No hay modo de dejar atrás Caborana, ni el pueblo ni el verde teñido de negro del valle del Aller, que empieza por aquí y termina donde Asturias, en lo alto de la Cordillera. Díaz, fogueado en la narrativa, el teatro y el ensayo, cuenta que estos valles, «de Boo al picu Torres, entraron en mi literatura desde los primeros escritos» y que también son ahora, muchos títulos después, los protagonistas de la novela que escribe y que espera que vea la luz este año. En la estrechez de la vinculación entre la literatura y este pueblo tienen otros papeles estelares los padres, Mari Luz y Adolfo, y «mi tía Alicia, posiblemente la persona que más referencias del Valle y de mi propia niñez me ha trasladado». También está el poso de un contacto infantil con la poetisa Elvira Castañón, nacida en Caborana, y últimamente muchos con Benjamín Cordero, presidente del hogar del jubilado, «un dinamizador de base de la Junta de Iniciativas que me ha comprometido física, personalmente, con esa patria de la infancia». Y hay más, sigue el escritor, «no necesariamente personas con las que tenga trato directo, pero que te llevan a través de su amor por el terruño a pliegues de tu propio amor.
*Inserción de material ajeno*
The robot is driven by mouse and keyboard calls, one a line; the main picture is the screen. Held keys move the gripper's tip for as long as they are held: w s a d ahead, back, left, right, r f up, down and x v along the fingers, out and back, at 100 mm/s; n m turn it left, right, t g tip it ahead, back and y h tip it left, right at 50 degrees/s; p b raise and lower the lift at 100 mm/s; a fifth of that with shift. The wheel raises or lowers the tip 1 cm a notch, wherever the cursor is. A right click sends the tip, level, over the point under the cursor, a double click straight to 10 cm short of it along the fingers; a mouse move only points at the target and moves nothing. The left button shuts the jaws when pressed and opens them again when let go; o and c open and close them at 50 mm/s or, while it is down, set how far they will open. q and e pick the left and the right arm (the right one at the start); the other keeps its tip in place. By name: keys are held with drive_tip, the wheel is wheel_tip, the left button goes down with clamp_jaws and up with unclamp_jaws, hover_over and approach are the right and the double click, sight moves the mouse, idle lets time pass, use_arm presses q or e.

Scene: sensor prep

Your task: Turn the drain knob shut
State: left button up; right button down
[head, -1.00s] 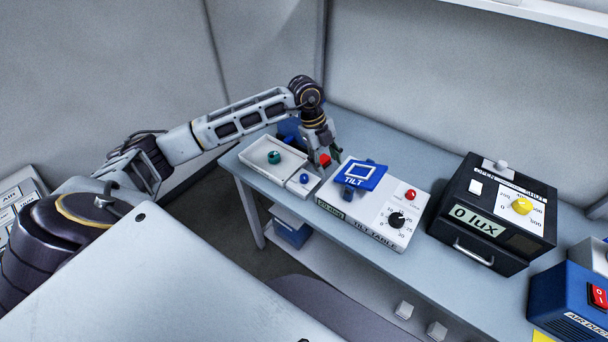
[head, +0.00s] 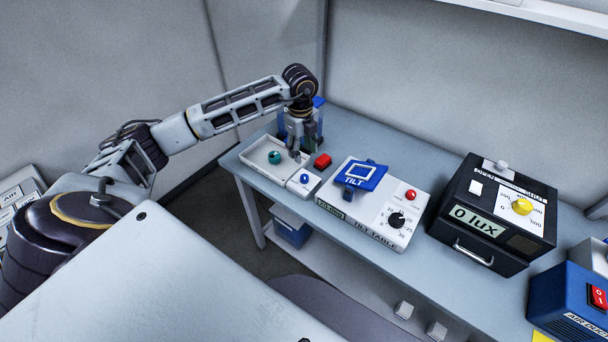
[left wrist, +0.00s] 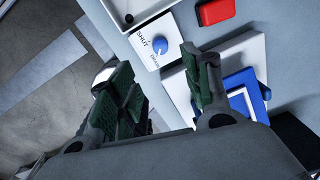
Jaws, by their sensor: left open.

Si uno recorre la red se encuentra con un "lobby" allerano impresionante: del gran erudito local Manuel Álvarez Cejudo "Lolín", autor de una excelente miscelánea como es "Cosas de Caborana", a la familia de Los del Río, que mantienen el nombre de Sinariego como referencia casi mítica…». De los impulsos de todos ellos emerge la rabia por encima de la pena o la tristeza, «tantas veces incapacitante». Y de aquí el espíritu insumiso y el significado claro que tienen «para los de la Cuenca palabras como lucha, dignidad o solidaridad». «Mi obra», remata el escritor, trazando el desenlace del paralelismo con el pueblo natal, «está llena de hombres y mujeres de acción que tratan de construir esos conceptos contra todo, y muchas veces contra sí mismos».